◆ BRIEF: A faithful transcription of all the data is required.
>> begin
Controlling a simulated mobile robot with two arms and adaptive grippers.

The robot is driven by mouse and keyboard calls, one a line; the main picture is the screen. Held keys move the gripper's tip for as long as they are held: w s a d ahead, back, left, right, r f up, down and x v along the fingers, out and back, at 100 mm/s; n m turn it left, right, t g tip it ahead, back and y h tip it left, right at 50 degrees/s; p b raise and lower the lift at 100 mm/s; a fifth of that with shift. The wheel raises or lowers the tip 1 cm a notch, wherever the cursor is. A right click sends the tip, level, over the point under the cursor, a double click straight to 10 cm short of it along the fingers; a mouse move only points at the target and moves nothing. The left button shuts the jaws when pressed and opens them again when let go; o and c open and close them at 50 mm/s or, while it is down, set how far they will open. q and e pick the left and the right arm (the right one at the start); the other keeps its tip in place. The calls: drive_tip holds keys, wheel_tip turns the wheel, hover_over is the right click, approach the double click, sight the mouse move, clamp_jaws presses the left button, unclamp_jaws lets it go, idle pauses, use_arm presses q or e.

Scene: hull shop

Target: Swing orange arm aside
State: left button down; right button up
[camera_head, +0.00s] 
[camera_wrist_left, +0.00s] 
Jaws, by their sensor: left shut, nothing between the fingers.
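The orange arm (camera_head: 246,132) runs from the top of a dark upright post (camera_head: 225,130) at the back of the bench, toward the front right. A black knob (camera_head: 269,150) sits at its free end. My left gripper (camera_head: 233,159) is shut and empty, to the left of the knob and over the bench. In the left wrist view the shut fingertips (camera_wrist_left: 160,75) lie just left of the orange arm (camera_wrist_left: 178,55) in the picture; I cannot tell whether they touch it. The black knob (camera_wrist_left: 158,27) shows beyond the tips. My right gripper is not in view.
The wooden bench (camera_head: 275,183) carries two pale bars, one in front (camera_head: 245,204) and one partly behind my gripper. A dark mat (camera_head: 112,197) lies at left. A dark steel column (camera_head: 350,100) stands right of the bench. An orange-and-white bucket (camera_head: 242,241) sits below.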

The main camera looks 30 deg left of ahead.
>> end
◆ THE RESPONSE:
Controlling a simulated mobile robot with two arms and adaptive grippers.

The robot is driven by mouse and keyboard calls, one a line; the main picture is the screen. Held keys move the gripper's tip for as long as they are held: w s a d ahead, back, left, right, r f up, down and x v along the fingers, out and back, at 100 mm/s; n m turn it left, right, t g tip it ahead, back and y h tip it left, right at 50 degrees/s; p b raise and lower the lift at 100 mm/s; a fifth of that with shift. The wheel raises or lowers the tip 1 cm a notch, wherever the cursor is. A right click sends the tip, level, over the point under the cursor, a double click straight to 10 cm short of it along the fingers; a mouse move only points at the target and moves nothing. The left button shuts the jaws when pressed and opens them again when let go; o and c open and close them at 50 mm/s or, while it is down, set how far they will open. q and e pick the left and the right arm (the right one at the start); the other keeps its tip in place. The calls: drive_tip holds keys, wheel_tip turns the wheel, hover_over is the right click, approach the double click, sight the mouse move, clamp_jaws presses the left button, unclamp_jaws lets it go, idle pauses, use_arm presses q or e.

Scene: hull shop

Target: Swing orange arm aside
State: left button down; right button up
[camera_head, +0.00s] 
[camera_wrist_left, +0.00s] 
Jaws, by their sensor: left shut, nothing between the fingers.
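The orange arm (camera_head: 246,132) runs from the top of a dark upright post (camera_head: 225,130) at the back of the bench, toward the front right. A black knob (camera_head: 269,150) sits at its free end. My left gripper (camera_head: 233,159) is shut and empty, to the left of the knob and over the bench. In the left wrist view the shut fingertips (camera_wrist_left: 160,75) lie just left of the orange arm (camera_wrist_left: 178,55) in the picture; I cannot tell whether they touch it. The black knob (camera_wrist_left: 158,27) shows beyond the tips. My right gripper is not in view.
The wooden bench (camera_head: 275,183) carries two pale bars, one in front (camera_head: 245,204) and one partly behind my gripper. A dark mat (camera_head: 112,197) lies at left. A dark steel column (camera_head: 350,100) stands right of the bench. An orange-and-white bucket (camera_head: 242,241) sits below.

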The main camera looks 30 deg left of ahead.

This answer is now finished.